HowardH said:
mini brake would be totally unnecessary. I have been using my TS55 for coming up on ten years without even a sniff of a chance to get hurt. If someone did, they were doing something outside of it's operational intent and it would be Darwinism at work.
This is exactly what many tablesaw owners say about the SawStop: totally unnecessary. We all know saws, including circular saws, cause injuries. I would keep an open mind about TTS buying SawStop and expanding SS.
There are many ways they can expand (of course, no one knows what TTS had in mind when it decided to buy out SS, but I believe it was a well-thought out financial or strategic decision). They can expand the sales and market of SS alone. Or, they can also expand the SS technology to other tools under the Festool brand name. Or, they can expand the SS technology to other non-Festool brands.
Knowing that the SS patents will eventually expire (in 5 years? So far no one has the official answer to that question. TTS should know it now, of course), TTS must have something up in the sleeve before it wanted to put down the money. Could it be aiming at something else that SS owns and that something is not known publicly yet? SS R&D dept. has been around for a decade and it could surprise us with things we don't know.

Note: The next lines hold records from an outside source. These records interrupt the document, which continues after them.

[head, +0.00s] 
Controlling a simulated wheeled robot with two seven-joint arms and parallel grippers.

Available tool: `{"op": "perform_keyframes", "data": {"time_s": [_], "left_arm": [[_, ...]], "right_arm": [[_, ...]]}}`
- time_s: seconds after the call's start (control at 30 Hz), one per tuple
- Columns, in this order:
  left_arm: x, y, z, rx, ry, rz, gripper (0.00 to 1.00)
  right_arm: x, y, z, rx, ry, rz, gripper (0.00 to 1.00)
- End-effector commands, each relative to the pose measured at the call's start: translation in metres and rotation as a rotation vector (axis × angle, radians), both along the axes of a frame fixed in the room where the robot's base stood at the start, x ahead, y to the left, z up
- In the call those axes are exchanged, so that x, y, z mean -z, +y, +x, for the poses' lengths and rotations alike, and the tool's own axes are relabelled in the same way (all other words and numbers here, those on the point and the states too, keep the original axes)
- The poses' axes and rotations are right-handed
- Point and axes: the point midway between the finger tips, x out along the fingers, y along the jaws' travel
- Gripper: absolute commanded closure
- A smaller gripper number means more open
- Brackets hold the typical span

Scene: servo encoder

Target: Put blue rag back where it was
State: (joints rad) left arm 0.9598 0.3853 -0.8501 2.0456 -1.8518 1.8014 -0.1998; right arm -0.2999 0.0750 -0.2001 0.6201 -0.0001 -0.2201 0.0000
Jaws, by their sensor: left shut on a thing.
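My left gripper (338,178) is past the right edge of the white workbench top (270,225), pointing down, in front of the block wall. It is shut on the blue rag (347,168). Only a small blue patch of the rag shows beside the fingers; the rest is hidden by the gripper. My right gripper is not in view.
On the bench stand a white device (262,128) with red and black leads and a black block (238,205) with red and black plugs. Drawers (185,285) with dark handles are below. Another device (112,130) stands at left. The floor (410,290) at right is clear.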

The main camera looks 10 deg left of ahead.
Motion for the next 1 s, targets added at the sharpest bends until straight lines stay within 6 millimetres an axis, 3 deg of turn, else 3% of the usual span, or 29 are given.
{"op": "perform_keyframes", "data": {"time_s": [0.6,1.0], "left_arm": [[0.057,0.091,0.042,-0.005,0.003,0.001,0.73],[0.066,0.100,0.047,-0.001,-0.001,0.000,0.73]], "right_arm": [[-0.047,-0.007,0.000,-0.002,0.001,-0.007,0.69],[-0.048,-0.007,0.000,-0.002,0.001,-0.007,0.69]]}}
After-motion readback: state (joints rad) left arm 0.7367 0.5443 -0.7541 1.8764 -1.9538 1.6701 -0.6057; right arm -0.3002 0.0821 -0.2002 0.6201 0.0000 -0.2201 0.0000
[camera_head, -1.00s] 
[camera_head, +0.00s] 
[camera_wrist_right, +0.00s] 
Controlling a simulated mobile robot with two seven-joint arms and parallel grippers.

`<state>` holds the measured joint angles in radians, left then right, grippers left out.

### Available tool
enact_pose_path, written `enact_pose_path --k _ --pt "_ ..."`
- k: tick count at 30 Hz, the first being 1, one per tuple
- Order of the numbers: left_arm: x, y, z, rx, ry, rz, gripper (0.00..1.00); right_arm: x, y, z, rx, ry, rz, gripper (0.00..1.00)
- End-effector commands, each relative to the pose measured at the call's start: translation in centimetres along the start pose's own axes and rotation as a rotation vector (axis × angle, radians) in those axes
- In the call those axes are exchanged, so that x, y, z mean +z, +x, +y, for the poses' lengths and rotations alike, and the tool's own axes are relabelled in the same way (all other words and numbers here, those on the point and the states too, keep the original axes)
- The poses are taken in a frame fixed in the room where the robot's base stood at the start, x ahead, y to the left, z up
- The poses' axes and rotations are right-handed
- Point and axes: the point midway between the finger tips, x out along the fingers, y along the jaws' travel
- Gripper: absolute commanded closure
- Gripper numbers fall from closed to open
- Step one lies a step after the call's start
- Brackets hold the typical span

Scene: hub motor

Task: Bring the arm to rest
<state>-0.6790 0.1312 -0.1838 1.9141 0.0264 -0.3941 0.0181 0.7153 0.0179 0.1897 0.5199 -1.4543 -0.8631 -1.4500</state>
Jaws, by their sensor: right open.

Things should be clearer in 2018, and if I were to prioritize, I would like to have my Kapex equipped with the SS feature, then the bandsaw. Drill press? Nah. Since I don't use a jointer anymore, or it would be the third machine I wanted the SS technology. Tablesaw? Mine is already a SawStop.
Before we rule out anything, such as a SS cannot be done on (fill-in-the-name-of=the-tool, because it is too small, too big, too fast, too slow, too expensive, too cheap...) (who would have thought 20 years ago that a tablesaw blade could be stopped in time in a hobby shop?), we should take note of this quote “For an idea that does not first seem insane, there is no hope.”
This insane quote is by Albert Einstein, if you want to know.